The concept of drainage volume is being examined using pressure diffusion along streamlines. We use diffusive time of flight to optimize the number of hydraulic fracture stages in horizontal well application for Tight Gas reservoirs. Numerous field case histories are available in literature for optimizing number of hydraulic fracture stages, although the conclusions are case specific. In contrast, a general method is being presented that can be used to augment field experiments necessary to optimize the number of hydraulic fracture stages. The optimization results for the tight gas example are in line with the results from economic analysis.

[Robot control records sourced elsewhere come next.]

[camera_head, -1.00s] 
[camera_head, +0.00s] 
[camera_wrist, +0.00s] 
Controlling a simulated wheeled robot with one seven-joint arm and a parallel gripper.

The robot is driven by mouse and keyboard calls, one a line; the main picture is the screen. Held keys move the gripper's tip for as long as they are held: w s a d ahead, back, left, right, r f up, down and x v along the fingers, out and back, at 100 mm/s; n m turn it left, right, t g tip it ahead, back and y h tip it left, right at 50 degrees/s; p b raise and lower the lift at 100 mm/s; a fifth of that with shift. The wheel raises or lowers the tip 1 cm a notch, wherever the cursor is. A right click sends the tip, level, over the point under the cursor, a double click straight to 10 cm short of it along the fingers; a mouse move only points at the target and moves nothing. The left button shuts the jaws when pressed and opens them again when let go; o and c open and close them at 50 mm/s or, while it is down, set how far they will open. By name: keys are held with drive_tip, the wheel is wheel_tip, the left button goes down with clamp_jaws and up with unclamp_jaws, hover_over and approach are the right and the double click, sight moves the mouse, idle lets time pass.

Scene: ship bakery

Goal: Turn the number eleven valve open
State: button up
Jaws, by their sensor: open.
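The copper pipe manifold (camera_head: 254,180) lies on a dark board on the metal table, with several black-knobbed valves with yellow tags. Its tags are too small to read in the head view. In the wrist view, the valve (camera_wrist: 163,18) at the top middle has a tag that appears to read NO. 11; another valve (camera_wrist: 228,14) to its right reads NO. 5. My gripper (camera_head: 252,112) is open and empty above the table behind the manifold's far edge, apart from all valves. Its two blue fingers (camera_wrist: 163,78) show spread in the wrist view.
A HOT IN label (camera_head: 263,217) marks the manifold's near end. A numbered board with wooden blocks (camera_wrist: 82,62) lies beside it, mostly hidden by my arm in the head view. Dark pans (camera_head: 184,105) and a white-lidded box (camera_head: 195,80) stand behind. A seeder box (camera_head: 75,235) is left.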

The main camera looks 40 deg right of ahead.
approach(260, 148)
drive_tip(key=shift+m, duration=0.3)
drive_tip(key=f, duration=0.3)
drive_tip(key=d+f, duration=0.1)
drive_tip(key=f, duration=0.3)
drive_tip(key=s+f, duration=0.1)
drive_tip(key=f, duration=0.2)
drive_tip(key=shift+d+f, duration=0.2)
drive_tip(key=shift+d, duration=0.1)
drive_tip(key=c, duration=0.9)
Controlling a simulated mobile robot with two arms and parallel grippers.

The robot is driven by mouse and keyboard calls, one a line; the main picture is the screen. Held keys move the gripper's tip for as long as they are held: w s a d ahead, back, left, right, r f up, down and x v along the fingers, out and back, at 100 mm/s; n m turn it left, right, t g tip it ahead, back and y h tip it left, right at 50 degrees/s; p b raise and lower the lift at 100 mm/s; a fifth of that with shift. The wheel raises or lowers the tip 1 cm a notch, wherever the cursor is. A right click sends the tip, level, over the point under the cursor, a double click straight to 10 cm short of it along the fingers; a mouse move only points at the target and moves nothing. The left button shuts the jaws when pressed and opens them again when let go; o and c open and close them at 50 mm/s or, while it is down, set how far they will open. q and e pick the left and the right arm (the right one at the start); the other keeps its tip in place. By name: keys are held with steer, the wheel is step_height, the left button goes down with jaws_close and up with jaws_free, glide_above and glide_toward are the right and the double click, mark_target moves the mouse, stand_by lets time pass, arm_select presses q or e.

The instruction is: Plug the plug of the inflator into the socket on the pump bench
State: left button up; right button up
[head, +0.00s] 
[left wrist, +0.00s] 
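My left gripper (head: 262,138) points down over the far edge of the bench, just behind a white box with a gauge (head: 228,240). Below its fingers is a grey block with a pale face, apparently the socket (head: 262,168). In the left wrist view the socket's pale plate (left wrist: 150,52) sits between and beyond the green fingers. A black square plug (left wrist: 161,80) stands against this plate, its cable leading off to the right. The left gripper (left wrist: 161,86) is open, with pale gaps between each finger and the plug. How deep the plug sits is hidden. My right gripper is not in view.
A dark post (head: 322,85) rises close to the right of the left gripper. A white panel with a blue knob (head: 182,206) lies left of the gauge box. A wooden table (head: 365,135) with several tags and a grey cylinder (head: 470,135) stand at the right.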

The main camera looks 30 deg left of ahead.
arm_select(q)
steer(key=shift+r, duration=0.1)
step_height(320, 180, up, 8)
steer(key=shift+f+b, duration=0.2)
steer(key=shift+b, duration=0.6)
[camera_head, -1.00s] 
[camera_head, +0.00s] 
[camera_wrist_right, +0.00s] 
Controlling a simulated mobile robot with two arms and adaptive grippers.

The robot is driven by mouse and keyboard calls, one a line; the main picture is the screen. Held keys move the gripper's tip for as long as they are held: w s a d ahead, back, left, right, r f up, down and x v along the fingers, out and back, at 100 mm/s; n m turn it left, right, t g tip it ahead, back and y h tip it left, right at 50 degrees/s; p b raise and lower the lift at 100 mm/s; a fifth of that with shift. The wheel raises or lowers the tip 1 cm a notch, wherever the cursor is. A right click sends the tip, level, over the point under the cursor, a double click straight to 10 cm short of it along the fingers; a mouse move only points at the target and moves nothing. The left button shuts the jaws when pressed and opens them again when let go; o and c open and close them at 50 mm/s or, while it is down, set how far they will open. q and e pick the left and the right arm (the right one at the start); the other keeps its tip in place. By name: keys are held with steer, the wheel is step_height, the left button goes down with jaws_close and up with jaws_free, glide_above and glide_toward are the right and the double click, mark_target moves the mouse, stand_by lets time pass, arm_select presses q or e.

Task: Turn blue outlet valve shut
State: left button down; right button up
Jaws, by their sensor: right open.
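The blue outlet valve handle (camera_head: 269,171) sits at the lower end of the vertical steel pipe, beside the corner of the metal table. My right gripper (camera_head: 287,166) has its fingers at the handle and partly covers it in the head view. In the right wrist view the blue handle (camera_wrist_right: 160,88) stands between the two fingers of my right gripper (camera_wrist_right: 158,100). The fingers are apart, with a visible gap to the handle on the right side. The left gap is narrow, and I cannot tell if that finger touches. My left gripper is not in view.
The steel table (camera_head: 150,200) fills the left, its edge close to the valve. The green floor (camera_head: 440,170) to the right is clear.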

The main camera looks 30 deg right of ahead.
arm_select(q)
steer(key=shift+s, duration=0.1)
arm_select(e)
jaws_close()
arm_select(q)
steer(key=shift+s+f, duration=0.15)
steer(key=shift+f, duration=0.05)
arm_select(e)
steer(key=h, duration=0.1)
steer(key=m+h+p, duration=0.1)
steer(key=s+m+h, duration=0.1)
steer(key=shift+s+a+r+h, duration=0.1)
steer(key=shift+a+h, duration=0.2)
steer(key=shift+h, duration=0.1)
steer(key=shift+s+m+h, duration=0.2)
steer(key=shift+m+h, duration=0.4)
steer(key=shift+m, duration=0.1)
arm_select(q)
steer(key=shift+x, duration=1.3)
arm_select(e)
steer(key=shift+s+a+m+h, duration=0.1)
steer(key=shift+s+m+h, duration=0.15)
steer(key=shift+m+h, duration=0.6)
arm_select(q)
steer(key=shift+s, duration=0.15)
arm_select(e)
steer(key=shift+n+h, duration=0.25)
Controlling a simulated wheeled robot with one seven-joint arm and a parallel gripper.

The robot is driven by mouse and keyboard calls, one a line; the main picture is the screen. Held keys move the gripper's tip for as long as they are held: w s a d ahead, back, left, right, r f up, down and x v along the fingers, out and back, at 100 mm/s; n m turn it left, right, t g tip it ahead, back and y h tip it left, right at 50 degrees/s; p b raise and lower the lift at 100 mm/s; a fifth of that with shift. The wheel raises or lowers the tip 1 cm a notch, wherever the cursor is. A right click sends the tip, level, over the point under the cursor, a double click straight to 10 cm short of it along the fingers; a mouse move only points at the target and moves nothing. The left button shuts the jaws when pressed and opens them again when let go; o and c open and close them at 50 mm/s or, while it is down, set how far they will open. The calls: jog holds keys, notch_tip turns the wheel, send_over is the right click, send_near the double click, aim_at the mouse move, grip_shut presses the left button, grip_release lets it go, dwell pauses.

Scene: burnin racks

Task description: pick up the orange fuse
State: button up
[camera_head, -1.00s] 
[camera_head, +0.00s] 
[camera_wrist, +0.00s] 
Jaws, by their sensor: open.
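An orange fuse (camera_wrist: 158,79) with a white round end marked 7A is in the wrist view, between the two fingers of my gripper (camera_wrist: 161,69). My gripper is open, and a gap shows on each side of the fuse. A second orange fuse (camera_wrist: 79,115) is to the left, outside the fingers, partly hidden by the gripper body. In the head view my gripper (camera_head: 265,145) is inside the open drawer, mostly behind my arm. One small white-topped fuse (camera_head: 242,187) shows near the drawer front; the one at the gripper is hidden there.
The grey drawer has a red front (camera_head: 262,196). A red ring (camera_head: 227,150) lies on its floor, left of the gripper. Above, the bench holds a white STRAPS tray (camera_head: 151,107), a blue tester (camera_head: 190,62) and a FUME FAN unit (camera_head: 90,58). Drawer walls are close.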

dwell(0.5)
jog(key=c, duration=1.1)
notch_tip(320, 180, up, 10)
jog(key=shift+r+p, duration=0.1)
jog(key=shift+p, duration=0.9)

The fluid flow simulation for Naturally Fractured Reservoirs (NFR) is performed by Dual-Permeability or Dual-Porosity formulations. Microseismic data from Barnett Shale well is used to characterize the hydraulic fracture geometry. Sensitivity analysis, uncertainty assessment, manual & computer assisted history matching are integrated to develop a comprehensive workflow for building reliable reservoir simulation models. We demonstrate that incorporating proper physics of flow is the first step in building reliable reservoir simulation models. Lack of proper physics often leads to unreasonable reservoir parameter estimates. The workflow demonstrates reduced non-uniqueness for the inverse history matching problem.
The behavior of near-critical fluids in Liquid Rich Shale plays defies the production behavior observed in conventional reservoir systems. In conventional reservoirs an increased gas-oil ratio is observed as flowing bottom-hole pressure is less than the saturation pressure. The production behavior is examined by building a compositional simulation model on an Eagle Ford well. Extremely high pressure drop along the multiple transverse hydraulic fractures and high critical gas saturation are responsible for this production behavior. Integrating pore-scale flow modeling (such as Lattice Boltzmann) to the field-scale reservoir simulation may enable quantifying the effects of high capillary pressure and phase behavior alteration due to confinement in the nano-pore system.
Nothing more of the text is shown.